TASK PROMPT: Locate each line of the material that contains "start", then return it.

* * * * * * *

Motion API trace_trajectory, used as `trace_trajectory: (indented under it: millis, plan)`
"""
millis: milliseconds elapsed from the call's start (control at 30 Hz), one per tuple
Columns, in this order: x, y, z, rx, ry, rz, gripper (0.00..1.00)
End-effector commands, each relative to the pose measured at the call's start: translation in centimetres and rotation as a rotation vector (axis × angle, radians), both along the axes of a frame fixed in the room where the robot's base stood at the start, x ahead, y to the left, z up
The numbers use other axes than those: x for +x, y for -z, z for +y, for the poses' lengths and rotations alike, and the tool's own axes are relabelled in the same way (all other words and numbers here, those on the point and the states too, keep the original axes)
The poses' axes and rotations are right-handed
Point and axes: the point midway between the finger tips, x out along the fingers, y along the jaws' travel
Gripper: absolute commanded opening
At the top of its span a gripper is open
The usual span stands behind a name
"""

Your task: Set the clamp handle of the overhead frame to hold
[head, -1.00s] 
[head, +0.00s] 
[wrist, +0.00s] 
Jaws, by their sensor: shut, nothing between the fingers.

* * * * * * *

CORRECT ANSWER:
millis: milliseconds elapsed from the call's start (control at 30 Hz), one per tuple
End-effector commands, each relative to the pose measured at the call's start: translation in centimetres and rotation as a rotation vector (axis × angle, radians), both along the axes of a frame fixed in the room where the robot's base stood at the start, x ahead, y to the left, z up

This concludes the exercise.